Kameratechnik – Achtung, Nahaufnahme!, Teil 2
PAL-Standardauflösung
Kompression
Natürlich ist HDCAM ein Aufnahmeformat, das für Camcorder gedacht ist. Um die hohe Informationsdichte in sinnvoller Länge auf ein Bandmaterial zu bekommen, muss natürlich komprimiert werden. Das wird bei HDCAM zwei Mal gemacht (zuerst im Verhältnis zirka 2:1, dann noch einmal zirka 4:1). So kommt man auf eine Datenrate von 185 Mbit/s, die eine Aufnahme mit 1⁄2- Zoll-Kassetten der Betacam-Größe von bis zu 50 Minuten erlauben. Zum Vergleich: Panasonic DVC Pro-HD, 1 280 × 720 Zeilen, 16:9, 100 Mbit/s, maximale Aufzeichnung 46 Minuten.
Tiefenschärfe
Ein Problem bei 2/3-Zoll-Videokameras ist die hohe Tiefenschärfe (umso kleiner die Aufnahmefläche, desto größer die Tiefenschärfe). Dadurch verringert sich die Möglichkeit, mit Hilfe einer Schärfenebene Vorder- und Hintergrund besser voneinander zu trennen. Ein entscheidendes Mittel, aus dem zweidimensionalen Bild einen dreidimensionalen Bildeindruck zu schaffen, wird dem Kameramann beschnitten. Durch die höhere Auflösung gegenüber PAL ist jedoch der mögliche kleinste Unschärfekreis auf der Aufnahmefläche kleiner und damit auch die Tiefenschärfe erheblich geringer.
Sieht man demnach ein Bild auf einem PAL-Monitor, kann es hier noch knackig scharf aussehen, während es auf einem HD-Display schon unscharf und matschig wirkt. Hier ist jetzt der Kameraassistent gefragt. Er muss bei szenischen Dreharbeiten mit High Definition weitaus genauer beim Schärfeziehen arbeiten, als er es bei einer PAL-Produktion je tun würde.
Um die Tiefenschärfe auch an einer 2/3-Zoll-Kamera weiter zu minimieren, kann man sich verschiedener Adapter bedienen (z.
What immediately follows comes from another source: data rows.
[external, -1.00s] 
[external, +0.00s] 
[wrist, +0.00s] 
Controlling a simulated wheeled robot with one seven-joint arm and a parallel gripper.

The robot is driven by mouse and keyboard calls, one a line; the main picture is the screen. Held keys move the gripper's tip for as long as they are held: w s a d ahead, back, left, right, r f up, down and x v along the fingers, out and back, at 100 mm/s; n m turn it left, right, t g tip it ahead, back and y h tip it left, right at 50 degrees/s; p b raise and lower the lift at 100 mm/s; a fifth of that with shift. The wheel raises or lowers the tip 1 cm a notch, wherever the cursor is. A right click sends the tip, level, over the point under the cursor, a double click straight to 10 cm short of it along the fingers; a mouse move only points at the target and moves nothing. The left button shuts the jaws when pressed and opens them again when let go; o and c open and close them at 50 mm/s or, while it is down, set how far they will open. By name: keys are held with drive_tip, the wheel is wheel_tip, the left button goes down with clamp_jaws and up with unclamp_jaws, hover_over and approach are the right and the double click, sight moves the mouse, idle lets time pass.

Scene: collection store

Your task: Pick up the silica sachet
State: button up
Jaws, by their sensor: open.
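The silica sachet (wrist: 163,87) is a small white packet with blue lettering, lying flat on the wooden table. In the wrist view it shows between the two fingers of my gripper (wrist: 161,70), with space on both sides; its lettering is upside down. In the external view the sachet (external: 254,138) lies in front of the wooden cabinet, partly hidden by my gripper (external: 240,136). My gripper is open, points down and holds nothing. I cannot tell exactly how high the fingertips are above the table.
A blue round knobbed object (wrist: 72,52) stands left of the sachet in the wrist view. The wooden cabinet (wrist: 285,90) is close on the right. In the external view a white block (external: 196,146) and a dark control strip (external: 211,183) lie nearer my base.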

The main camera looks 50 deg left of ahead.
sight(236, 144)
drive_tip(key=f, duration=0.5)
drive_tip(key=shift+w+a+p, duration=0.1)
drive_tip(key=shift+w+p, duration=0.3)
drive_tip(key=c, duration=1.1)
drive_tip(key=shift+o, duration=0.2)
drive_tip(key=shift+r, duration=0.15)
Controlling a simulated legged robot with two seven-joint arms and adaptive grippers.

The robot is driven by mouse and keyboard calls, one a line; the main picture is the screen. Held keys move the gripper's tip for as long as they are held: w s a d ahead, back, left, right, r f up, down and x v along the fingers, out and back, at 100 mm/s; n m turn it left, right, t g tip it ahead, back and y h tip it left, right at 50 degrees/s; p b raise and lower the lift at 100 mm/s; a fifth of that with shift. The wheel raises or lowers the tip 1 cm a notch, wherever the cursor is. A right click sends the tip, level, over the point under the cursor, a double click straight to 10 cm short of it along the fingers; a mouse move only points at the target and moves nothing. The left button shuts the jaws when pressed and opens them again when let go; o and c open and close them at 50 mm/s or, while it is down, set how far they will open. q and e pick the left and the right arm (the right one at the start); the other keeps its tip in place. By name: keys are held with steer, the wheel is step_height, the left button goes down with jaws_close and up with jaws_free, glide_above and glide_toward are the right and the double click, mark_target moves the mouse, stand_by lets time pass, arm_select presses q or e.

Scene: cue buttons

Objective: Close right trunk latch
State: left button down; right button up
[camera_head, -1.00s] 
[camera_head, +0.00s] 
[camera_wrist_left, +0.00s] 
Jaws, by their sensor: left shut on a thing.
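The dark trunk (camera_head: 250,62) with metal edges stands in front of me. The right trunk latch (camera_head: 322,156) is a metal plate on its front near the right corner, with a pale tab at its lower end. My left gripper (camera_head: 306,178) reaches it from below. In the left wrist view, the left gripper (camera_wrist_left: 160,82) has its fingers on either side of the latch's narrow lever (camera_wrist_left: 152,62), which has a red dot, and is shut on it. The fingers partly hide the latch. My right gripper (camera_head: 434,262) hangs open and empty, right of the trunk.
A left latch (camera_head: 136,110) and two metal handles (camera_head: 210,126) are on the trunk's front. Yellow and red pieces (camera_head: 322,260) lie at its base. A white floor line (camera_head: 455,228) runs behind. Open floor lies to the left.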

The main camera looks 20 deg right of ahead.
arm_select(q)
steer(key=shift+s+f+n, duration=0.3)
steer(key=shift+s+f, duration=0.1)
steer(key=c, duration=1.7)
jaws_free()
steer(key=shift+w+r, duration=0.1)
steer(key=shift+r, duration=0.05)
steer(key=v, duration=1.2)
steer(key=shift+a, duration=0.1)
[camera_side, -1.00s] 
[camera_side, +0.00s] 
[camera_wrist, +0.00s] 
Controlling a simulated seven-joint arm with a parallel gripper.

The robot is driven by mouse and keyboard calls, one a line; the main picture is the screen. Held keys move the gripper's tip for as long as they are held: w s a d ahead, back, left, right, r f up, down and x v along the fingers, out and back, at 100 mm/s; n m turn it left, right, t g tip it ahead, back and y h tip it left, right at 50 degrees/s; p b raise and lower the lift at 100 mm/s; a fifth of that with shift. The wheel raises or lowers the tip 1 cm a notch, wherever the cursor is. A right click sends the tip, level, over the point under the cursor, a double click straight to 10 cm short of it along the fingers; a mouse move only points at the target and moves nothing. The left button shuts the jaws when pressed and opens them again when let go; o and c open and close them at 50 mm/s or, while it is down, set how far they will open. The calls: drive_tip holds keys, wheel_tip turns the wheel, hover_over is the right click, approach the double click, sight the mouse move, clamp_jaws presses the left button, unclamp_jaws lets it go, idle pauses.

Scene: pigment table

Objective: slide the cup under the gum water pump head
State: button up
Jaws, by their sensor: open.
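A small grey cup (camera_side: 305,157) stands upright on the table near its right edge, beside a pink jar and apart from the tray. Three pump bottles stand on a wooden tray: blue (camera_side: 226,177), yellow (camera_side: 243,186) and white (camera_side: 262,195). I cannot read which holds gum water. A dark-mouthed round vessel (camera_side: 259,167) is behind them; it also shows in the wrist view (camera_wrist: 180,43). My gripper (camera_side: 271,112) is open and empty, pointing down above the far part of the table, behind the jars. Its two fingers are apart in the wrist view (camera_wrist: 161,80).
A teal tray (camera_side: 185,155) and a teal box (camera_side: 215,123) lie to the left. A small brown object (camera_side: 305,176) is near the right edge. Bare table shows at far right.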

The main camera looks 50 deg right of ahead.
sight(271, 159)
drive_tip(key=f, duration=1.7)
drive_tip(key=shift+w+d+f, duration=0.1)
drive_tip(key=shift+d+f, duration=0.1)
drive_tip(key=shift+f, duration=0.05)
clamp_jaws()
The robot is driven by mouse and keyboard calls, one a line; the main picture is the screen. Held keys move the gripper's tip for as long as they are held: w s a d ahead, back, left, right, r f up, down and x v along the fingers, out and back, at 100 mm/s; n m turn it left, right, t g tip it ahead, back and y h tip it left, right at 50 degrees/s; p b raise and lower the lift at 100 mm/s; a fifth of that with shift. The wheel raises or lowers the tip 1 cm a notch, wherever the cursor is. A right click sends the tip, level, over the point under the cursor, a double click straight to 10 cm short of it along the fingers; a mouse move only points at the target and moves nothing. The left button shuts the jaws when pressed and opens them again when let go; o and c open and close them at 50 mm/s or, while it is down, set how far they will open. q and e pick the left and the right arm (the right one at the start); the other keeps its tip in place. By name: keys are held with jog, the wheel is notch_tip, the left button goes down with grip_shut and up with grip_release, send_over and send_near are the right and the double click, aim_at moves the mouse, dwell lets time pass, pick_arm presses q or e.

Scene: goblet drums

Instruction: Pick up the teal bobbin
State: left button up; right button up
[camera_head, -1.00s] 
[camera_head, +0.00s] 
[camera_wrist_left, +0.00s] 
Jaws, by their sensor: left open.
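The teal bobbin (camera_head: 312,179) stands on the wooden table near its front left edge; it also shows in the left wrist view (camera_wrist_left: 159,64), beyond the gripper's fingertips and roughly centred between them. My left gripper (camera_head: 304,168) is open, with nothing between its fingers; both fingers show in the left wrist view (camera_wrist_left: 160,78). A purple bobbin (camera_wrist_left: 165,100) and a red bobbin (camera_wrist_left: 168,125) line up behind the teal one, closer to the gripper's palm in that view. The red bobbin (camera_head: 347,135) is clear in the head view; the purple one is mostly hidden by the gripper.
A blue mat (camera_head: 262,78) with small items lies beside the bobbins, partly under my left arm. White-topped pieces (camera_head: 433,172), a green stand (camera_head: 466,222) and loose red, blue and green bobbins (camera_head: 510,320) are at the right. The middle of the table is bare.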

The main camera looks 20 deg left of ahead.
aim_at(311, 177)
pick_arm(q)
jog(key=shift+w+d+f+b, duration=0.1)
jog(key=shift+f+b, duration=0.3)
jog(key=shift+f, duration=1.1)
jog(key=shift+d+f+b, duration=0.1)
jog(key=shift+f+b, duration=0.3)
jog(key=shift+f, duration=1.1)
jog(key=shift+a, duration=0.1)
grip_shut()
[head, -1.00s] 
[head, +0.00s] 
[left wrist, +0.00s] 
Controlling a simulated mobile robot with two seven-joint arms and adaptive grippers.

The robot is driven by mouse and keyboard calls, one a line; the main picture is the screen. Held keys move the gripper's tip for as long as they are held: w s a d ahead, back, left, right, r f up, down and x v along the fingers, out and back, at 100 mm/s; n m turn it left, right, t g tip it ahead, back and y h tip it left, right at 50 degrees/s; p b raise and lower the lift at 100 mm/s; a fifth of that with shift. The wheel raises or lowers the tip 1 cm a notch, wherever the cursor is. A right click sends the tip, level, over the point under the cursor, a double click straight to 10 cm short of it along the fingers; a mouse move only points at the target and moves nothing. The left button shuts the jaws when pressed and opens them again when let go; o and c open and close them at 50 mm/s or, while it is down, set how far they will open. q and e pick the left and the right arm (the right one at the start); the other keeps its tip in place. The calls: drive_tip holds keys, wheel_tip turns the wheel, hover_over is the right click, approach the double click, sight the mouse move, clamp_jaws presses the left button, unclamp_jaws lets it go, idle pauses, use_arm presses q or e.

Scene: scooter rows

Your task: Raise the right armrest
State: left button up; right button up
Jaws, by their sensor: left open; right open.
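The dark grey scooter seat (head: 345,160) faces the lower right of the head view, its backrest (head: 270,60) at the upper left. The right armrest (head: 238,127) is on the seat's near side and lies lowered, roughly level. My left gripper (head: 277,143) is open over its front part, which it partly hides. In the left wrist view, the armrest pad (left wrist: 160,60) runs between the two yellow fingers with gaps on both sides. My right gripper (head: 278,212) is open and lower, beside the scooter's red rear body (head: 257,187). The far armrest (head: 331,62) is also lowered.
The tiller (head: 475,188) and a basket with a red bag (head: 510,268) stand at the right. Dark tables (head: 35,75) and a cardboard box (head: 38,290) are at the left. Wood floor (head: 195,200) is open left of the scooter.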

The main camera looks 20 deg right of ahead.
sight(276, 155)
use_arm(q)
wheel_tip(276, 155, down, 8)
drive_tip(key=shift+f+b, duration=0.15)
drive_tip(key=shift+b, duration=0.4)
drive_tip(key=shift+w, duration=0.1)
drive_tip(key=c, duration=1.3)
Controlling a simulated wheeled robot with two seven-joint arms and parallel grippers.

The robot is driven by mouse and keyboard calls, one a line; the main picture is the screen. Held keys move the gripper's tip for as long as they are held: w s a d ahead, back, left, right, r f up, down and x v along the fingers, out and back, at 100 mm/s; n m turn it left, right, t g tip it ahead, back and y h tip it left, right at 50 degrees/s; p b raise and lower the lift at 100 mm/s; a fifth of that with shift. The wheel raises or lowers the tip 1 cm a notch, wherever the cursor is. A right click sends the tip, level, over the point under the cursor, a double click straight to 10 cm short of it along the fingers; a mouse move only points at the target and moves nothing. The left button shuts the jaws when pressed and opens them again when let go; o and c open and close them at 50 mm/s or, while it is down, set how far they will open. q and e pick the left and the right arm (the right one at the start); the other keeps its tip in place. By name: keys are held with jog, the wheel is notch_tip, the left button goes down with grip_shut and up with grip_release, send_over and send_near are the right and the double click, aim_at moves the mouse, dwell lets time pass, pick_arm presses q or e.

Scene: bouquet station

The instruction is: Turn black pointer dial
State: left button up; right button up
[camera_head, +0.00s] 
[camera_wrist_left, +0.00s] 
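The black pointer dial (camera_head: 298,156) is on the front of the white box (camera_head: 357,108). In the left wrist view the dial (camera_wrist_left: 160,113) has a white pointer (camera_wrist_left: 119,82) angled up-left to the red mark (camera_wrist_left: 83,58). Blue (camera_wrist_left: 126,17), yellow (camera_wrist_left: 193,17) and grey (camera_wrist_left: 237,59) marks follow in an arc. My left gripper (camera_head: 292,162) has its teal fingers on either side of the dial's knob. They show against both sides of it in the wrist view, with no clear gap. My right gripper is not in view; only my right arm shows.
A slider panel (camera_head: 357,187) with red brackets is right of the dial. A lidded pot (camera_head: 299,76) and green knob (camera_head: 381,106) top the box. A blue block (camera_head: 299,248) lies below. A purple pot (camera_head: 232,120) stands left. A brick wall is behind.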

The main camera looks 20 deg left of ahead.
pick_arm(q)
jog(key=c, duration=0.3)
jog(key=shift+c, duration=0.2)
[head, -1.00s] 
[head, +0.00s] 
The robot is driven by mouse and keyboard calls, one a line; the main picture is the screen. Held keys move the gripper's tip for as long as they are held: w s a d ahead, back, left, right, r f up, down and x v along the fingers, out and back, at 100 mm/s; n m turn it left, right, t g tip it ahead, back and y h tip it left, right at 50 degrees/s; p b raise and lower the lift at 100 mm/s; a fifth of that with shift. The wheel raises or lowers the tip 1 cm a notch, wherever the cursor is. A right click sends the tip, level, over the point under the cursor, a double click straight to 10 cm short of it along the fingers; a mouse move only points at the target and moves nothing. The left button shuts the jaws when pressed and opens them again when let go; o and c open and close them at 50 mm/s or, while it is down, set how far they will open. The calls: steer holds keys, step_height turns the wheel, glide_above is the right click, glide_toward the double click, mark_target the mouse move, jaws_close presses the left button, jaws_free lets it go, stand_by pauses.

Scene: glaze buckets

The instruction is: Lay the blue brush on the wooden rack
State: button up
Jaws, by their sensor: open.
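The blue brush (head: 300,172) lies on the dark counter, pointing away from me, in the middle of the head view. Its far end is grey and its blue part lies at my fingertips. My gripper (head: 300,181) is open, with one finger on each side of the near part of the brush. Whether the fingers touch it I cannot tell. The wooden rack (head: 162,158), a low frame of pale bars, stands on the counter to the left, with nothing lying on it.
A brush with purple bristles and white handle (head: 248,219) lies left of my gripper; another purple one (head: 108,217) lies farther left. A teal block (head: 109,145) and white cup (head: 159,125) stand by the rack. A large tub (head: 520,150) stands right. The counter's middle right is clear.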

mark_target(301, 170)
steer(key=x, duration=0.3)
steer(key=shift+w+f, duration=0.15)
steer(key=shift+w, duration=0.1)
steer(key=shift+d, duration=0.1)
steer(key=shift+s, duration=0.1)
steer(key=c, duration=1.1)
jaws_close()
B. der Adapter von P+S Technik), die mit Hilfe von z. B. 35-Millimeter-Filmobjektiven auf eine Mattscheibe ein Bild projizieren, das dann von der Kamera abgefilmt wird. Man erhält so genau den Schärfeeindruck, den man von Kinofilmaufnahmen kennt. Ich habe so mehrere Produktionen gedreht und bin von den Ergebnissen begeistert (z. B. das Clueso-Musikvideo „Kein Bock zu gehen“). Aber Vorsicht bei der Lichtplanung – die Adapter „schlucken“ fast alle Licht. Filmobjektivadapter gibt es auch für diverse DV-Kameras (Movietube, P+S Adapter).
Die Verarbeitung
Wird bei uns schon jetzt viel in HD gedreht, so wird das tolle Bild doch zum großen Teil nur in der PAL-Standardauflösung gesendet. Dabei wird das Originalmaterial einfach auf PAL downkonvertiert und dann normal weiter verarbeitet. Für viele Produzenten ist es aber keine Frage mehr – will ich meinen hochwertig und aufwendig hergestellten Film auch noch in drei Jahren ausstrahlen können oder international verkaufen, muss ich mit der sehr nahen Zukunft mitgehen und in High Definition drehen. Die Mehrkosten trägt dabei der Produzent. Doch die Preise fallen und in HD drehen wird mehr und mehr zum Alltäglichen.